Exercise >> Gather up all lines that carry the word "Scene".

Task data >>
________

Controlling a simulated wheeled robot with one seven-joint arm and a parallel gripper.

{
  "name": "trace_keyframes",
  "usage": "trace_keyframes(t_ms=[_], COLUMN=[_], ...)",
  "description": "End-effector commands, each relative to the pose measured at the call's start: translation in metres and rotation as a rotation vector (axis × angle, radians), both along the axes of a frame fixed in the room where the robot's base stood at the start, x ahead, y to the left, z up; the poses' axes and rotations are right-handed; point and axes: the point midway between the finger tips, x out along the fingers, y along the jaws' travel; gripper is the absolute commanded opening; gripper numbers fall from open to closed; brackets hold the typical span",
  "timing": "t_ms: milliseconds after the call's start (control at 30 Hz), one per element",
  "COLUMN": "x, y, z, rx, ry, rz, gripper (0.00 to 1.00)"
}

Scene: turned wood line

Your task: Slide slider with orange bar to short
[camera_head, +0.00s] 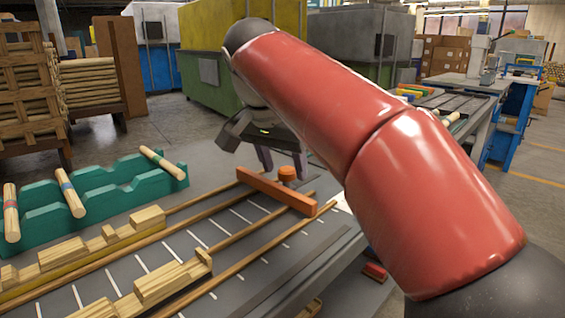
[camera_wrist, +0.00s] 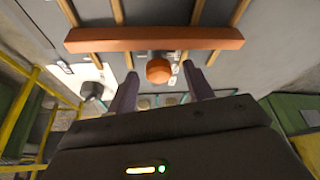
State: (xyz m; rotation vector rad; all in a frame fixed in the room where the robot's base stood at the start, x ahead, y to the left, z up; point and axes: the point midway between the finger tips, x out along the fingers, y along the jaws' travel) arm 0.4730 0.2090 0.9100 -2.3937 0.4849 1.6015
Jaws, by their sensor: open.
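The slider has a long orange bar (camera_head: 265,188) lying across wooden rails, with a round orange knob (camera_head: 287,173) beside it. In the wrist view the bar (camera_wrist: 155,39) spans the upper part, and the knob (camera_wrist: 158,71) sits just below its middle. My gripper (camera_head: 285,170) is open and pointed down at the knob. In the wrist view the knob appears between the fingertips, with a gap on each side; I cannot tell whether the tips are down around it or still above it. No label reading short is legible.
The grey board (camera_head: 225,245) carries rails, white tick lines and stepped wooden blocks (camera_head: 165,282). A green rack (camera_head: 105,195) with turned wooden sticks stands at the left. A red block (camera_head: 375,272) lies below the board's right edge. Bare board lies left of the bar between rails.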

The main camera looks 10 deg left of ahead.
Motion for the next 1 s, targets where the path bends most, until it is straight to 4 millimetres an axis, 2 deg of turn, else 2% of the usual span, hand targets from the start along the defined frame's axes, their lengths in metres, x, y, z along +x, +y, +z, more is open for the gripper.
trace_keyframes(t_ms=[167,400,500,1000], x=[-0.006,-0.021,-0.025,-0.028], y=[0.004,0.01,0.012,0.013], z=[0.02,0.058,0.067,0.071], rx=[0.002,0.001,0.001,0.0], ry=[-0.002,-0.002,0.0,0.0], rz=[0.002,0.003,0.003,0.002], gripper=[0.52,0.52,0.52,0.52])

________

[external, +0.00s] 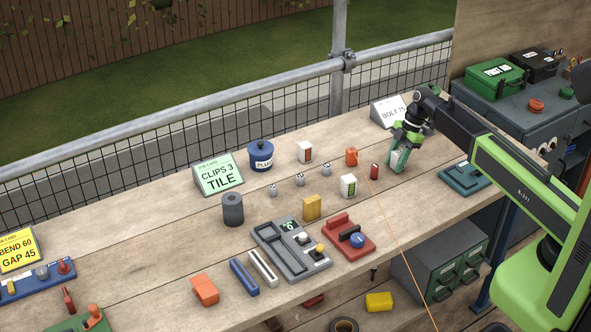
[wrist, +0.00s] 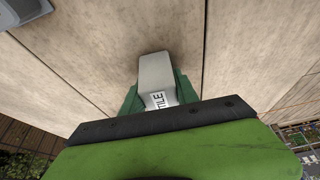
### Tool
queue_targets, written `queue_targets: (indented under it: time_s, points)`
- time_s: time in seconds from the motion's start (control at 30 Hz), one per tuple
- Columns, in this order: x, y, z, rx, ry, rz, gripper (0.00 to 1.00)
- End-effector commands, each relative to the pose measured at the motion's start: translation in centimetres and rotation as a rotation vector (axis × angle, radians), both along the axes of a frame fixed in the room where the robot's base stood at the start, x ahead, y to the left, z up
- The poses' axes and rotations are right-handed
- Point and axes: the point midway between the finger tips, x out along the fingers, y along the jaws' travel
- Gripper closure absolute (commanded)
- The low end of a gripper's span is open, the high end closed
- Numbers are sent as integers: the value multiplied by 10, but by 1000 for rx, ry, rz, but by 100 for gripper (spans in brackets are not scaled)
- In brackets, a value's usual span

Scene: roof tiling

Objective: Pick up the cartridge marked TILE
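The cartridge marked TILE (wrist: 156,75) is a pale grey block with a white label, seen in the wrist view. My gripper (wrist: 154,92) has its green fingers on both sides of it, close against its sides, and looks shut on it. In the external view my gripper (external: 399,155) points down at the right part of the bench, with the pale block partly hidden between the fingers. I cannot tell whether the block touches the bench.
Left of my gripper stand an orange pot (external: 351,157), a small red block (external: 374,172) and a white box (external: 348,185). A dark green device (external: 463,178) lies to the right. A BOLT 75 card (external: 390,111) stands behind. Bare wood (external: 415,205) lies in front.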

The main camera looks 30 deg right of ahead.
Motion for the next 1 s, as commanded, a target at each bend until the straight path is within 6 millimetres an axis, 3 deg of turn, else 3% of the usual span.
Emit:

________

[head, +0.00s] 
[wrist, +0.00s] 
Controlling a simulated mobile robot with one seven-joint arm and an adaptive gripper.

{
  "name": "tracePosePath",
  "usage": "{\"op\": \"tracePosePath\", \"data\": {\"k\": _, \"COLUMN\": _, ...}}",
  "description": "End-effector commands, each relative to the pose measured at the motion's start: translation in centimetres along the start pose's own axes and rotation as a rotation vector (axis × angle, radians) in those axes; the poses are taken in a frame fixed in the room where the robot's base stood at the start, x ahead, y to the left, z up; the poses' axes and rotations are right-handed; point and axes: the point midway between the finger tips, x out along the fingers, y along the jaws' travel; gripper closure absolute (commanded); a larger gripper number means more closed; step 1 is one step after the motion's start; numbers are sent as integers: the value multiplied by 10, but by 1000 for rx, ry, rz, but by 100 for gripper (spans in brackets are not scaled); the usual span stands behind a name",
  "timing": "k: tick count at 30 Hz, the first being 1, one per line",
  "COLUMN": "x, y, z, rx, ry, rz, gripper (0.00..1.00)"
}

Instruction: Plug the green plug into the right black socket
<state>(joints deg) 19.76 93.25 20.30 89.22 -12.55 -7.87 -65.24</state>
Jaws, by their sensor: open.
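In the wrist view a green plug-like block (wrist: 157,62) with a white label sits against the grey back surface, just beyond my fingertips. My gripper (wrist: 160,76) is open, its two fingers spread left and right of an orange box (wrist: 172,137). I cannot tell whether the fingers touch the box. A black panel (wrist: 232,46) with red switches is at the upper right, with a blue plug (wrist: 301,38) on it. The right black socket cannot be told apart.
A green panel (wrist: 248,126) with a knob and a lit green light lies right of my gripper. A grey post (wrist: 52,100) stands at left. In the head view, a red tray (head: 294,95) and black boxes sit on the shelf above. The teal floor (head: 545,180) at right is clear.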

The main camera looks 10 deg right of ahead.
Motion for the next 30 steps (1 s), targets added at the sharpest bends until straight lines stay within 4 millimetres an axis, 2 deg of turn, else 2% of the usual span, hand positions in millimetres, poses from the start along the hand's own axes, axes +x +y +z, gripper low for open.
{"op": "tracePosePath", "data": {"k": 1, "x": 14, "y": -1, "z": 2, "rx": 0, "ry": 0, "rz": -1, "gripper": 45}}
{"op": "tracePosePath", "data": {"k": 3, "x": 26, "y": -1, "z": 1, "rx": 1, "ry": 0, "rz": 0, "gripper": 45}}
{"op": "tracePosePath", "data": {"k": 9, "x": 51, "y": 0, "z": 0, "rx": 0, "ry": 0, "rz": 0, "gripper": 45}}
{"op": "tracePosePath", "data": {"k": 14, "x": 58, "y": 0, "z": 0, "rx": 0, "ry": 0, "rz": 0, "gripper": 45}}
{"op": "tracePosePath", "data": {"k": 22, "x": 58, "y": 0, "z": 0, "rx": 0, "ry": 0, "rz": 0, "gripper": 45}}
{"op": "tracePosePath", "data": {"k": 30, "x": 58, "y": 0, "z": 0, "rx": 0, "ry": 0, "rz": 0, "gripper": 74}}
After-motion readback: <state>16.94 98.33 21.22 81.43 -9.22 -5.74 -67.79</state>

________

Finished exercise >>
Scene: turned wood line
Scene: roof tiling

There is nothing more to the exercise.